Nella risoluzione «Palestina Occupata», approvata dal Comitato esecutivo dell’Unesco il 13 ottobre e adottata il 18 ottobre, pur confermando che la città è sacra per ebrei, cristiani e musulmani, per definire il luogo più sacro di tutti (e per tutti), l’area della Spianata delle Moschee e del Muro del Pianto, non si utilizza né il termine ebraico «Har HaBayit» né quello inglese «Temple Mount» (Monte del Tempio), a vantaggio dei soli «Haram al-Sharif» e «Moschea di al-Aqsa». Dal testo della mozione e su proposta dagli stessi vertici dell’Unesco (che ha invitato a «prendere decisioni che non infiammino ulteriormente le tensioni sul campo») era stato eliminato un passaggio, proposto da un gruppo di Paesi musulmani, che definiva il Muro del Pianto come parte integrante dei luoghi di culto islamici. 

Le polemiche si sono scatenate in tutti i Paesi, compresa l’Italia. Ma se è vero che in nessuno dei 41 articoli della risoluzione vi è una negazione della storia ebraica, che viene perlopiù ignorata, allora non si tratta di un testo «qatariota-islamista» («Il Foglio») o «allucinante» (Matteo Renzi), ma più semplicemente «ignorante». Un testo ricco di forzature e sicuramente «politico». «Non dimentichiamo che nell’Unesco non c’è diritto di veto, come invece c’è all’Onu. Il gioco è chiaro: quello di fare enorme rumore. E la Palestina c’è sicuramente riuscita. Oggi la causa palestinese è di nuovo sulla bocca di tutti». Così sintetizza Alberto Melloni, studioso di Storia del Cristianesimo, che continua: «Tra tutte le possibili forzature, la risoluzione dell’Unesco è tra le più civili e innocue. Si tratta di una “advocacy” classica a favore di una “causa”, dietro cui però c’è ben poco di nuovo, nonostante la risonanza oggi prestata dalla stampa italiana e internazionale». Lo stesso Melloni aveva pubblicato già lo scorso maggio un articolo sulla bozza della risoluzione («la Repubblica»). Melloni è anche titolare della «cattedra Unesco» sul pluralismo religioso e la pace dell’Università di Bologna: «Proprio con i colleghi delle altre cattedre stiamo cercando di esprimere una voce condivisa da parte di tutti», ci anticipa.
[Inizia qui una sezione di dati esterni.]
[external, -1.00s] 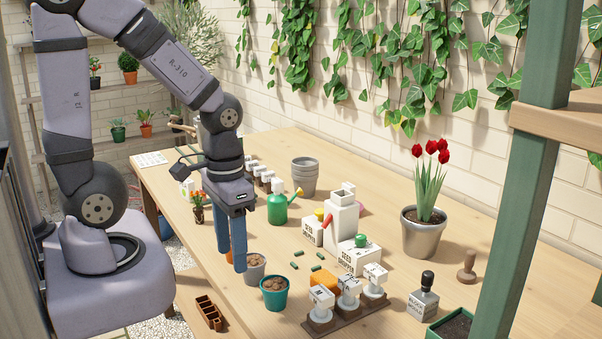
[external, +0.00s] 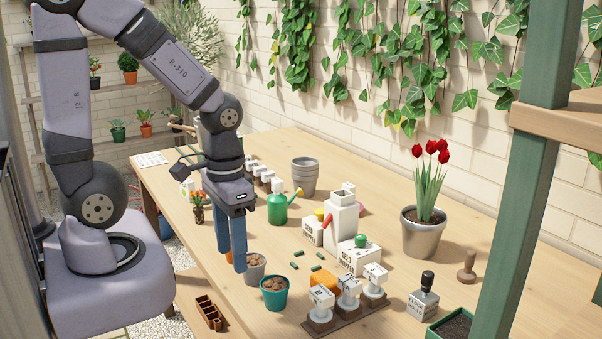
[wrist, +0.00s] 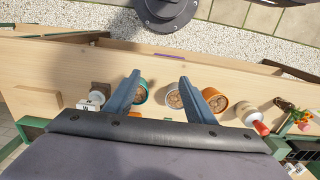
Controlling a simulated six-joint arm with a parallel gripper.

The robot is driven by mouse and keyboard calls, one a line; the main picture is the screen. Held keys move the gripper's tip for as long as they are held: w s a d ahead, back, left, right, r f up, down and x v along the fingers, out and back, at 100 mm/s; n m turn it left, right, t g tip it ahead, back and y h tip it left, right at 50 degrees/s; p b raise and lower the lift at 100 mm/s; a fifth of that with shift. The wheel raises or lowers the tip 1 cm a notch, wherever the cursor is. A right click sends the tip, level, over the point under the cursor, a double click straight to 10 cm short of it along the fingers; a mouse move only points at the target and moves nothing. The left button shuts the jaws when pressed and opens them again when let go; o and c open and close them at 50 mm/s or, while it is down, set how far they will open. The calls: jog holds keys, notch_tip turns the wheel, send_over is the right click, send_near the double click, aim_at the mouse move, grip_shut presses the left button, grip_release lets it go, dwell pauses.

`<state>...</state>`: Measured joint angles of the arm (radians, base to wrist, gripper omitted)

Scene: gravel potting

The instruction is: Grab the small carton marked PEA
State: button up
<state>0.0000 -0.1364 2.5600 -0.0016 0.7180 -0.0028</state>
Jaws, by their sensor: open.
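No lettering that reads PEA can be made out in either view. My gripper (external: 232,258) points down over the near side of the table, fingers apart and empty. In the wrist view my gripper (wrist: 160,77) spans a gap with nothing held. A teal pot (external: 273,299) and a grey pot (external: 255,277) stand just right of the fingers in the external view.
An orange pot (wrist: 213,100) is near the fingers.

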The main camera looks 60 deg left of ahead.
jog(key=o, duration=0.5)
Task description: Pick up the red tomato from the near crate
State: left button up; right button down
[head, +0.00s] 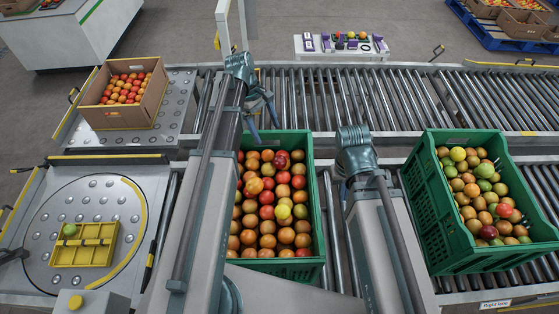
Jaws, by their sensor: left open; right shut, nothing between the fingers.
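A green crate (319,215) stands between my arms, full of orange-brown tomatoes with several red ones, such as a red tomato (266,212) near its middle. A second green crate (417,192) at the right holds brownish, green and yellow tomatoes, with one bright red tomato (515,216) near its right side. I cannot tell which of these is the near crate. My left gripper (264,128) is open and empty, at the far edge of the middle crate in the picture. My right arm reaches up between the two crates; its fingers do not show.
A cardboard box (103,117) of red and orange tomatoes sits at the upper left. A yellow tray (70,254) with a green tomato lies on the round turntable (90,198). The far roller conveyor (400,98) is bare. A small white table (345,53) stands behind it.

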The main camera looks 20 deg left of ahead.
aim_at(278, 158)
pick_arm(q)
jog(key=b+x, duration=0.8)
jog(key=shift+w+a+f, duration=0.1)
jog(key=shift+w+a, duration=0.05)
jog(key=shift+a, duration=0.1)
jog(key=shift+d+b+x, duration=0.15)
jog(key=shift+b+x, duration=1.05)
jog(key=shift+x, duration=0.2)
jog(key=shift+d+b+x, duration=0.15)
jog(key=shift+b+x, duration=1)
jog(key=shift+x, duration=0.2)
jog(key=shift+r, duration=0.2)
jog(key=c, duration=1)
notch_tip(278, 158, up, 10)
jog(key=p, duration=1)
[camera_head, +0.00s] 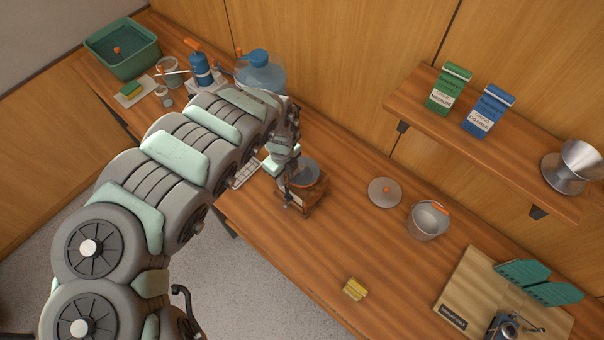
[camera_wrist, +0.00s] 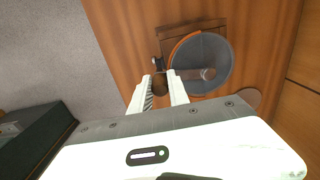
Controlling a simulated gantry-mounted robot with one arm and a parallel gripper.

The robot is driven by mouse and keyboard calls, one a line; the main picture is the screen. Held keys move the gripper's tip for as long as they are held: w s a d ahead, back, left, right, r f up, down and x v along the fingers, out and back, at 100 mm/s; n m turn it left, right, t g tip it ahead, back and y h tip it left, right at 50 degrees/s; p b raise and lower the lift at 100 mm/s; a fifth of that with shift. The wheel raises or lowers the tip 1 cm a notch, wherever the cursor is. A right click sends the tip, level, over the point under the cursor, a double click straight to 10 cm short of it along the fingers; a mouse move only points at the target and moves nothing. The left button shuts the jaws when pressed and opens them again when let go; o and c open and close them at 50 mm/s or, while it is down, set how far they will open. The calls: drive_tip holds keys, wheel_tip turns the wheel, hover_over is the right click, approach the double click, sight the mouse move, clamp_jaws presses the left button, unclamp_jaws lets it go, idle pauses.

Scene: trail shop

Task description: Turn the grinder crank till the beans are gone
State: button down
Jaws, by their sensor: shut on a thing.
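The grinder (camera_head: 316,197) is a brown wooden box with a grey bowl-shaped hopper on top, standing near the counter's front edge. In the wrist view its round grey hopper (camera_wrist: 212,58) has an orange arc on its rim, and a crank arm reaches across it. My gripper (camera_head: 288,186) is at the grinder's left side. In the wrist view my gripper (camera_wrist: 160,84) has its two pale fingers closed around the brown crank knob (camera_wrist: 160,85). I see no beans in the hopper, but its inside is dark and partly crossed by the crank.
A round grey lid (camera_head: 384,193), a metal pot (camera_head: 428,220) and a yellow block (camera_head: 355,289) lie to the right on the counter. A shelf (camera_head: 420,105) with green and blue bags hangs above.

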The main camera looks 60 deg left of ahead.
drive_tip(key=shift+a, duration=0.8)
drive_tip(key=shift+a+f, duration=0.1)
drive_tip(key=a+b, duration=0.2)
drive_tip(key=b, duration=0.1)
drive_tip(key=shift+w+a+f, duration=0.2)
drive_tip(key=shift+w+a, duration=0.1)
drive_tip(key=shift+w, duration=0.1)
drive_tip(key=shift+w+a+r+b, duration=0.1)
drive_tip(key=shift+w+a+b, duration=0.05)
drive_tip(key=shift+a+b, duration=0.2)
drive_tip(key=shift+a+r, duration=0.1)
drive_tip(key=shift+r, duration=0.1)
Il 26 ottobre, poi, un’ulteriore risoluzione approvata a scrutinio segreto (10 a favore, due contrari e otto astenuti) ha provocato nuove polemiche ed è stata immediatamente definita «spazzatura» dal portavoce del Ministero degli Esteri israeliano Emmanuel Nahshon. È seguito l’appello del presidente della Knesset (il Parlamento israeliano) Yuli Edelstein: «È un affronto per i cristiani e per gli ebrei. Il Vaticano intervenga». Il testo approvato fa nuovamente riferimento ai luoghi sacri di Gerusalemme con la sola denominazione musulmana e denuncia i «danni materiali» perpetrati da Israele, come già nelle precedente risoluzione. L’approvazione da parte del Comitato (composto da 21 Paesi, tra cui Cuba, Finlandia, Indonesia, Kuwait, Libano, Polonia, Portogallo, Corea, Tunisia e Turchia) è arrivata nella stessa mattinata in cui il ministro degli Esteri Paolo Gentiloni ha incontrato i vertici della comunità ebraica italiana. L’approvazione della prima risoluzione, in cui l’Italia con il suo rappresentante Vincenza Lomonaco si era astenuta, aveva provocato il risentimento degli ebrei italiani che hanno chiesto al Governo «un deciso cambio di rotta», ha affermato il presidente dell’Unione delle Comunità ebraiche italiane Noemi Di Segni, «in questi tempi di grave minaccia alla sicurezza e ai più fermi valori dell’integrazione europea e di radicamento del fondamentalismo islamico».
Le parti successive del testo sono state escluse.